> _Records of robot tool calls_

+ + + + + + +

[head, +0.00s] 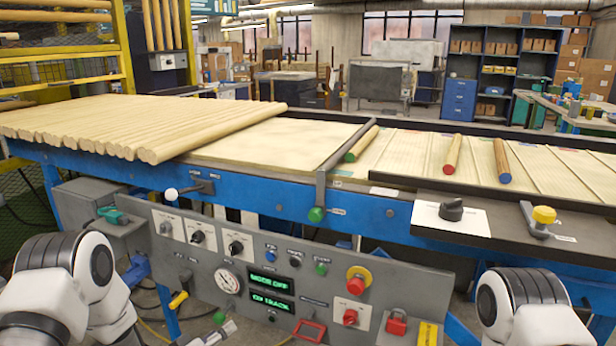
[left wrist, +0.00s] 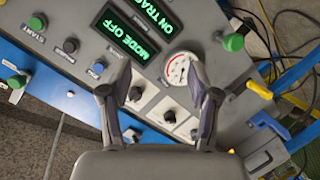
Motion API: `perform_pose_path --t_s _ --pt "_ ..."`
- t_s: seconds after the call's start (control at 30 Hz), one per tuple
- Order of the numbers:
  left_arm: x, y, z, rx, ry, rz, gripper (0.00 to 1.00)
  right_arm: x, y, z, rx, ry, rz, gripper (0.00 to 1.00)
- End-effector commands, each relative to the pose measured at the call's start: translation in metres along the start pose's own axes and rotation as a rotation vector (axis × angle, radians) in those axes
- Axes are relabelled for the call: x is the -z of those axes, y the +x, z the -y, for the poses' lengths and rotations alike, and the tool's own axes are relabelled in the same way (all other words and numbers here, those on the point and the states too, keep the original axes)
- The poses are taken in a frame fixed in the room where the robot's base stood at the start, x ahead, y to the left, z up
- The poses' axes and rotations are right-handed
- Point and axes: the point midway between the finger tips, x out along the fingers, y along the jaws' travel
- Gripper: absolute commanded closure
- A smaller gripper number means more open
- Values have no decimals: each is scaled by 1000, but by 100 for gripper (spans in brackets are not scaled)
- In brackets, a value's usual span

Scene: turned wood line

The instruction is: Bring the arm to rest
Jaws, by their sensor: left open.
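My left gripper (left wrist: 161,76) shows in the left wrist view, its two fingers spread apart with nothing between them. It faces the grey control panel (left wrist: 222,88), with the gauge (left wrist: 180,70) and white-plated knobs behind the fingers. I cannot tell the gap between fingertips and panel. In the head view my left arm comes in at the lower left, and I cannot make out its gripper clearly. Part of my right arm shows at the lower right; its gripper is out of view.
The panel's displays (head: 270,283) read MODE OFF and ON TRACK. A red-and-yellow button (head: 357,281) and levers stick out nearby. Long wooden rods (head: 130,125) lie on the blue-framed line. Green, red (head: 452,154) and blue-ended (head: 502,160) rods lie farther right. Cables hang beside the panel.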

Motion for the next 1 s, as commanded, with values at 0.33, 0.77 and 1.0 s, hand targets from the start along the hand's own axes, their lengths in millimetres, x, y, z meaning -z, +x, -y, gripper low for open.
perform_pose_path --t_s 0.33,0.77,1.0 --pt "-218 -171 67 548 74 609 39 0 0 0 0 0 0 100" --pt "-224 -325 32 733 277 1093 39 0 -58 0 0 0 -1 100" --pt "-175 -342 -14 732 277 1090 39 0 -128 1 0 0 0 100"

+ + + + + + +

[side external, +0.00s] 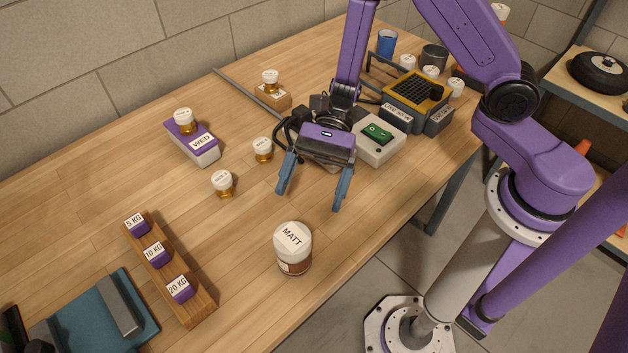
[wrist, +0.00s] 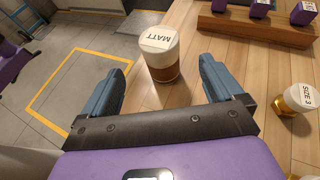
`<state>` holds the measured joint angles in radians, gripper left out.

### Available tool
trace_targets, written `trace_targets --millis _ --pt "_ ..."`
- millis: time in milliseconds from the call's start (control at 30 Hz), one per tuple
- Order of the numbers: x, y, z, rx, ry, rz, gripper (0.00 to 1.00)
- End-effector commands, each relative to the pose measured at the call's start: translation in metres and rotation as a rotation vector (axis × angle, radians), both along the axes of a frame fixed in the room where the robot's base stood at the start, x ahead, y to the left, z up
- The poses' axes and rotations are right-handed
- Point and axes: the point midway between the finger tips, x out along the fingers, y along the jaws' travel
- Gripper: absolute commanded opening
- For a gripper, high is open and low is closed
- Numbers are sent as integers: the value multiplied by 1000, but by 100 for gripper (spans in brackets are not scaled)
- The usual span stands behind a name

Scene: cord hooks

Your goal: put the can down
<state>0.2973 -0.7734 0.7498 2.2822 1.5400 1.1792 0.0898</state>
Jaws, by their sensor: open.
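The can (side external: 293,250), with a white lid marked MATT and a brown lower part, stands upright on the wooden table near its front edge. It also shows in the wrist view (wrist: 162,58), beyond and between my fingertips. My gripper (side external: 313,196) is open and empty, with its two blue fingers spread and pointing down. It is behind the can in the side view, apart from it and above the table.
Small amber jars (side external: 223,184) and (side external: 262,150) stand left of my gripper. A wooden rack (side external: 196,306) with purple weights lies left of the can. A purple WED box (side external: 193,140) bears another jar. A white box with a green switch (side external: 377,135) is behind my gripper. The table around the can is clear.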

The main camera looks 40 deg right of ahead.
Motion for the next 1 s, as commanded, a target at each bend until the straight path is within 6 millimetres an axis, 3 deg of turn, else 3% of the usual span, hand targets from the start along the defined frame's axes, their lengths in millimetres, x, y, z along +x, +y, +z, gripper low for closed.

+ + + + + + +

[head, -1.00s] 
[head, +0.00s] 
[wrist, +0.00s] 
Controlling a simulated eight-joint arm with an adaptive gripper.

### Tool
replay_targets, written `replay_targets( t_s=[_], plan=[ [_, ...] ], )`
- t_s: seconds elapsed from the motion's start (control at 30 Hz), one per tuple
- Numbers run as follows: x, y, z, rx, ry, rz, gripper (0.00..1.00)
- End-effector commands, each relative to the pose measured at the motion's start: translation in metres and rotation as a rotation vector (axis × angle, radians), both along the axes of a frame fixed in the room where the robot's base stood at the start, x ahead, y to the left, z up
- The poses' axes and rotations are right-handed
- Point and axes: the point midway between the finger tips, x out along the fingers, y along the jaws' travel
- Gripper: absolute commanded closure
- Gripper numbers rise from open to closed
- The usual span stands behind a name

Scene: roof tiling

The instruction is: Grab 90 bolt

+ + + + + + +

> _WHAT TO PRODUCE_
Find all lines where the word "room" appears. Copy them.

> _RESULT_
- The poses are taken in a frame fixed in the room where the robot's base stood at the start, x ahead, y to the left, z up
- End-effector commands, each relative to the pose measured at the call's start: translation in metres and rotation as a rotation vector (axis × angle, radians), both along the axes of a frame fixed in the room where the robot's base stood at the start, x ahead, y to the left, z up
- End-effector commands, each relative to the pose measured at the motion's start: translation in metres and rotation as a rotation vector (axis × angle, radians), both along the axes of a frame fixed in the room where the robot's base stood at the start, x ahead, y to the left, z up

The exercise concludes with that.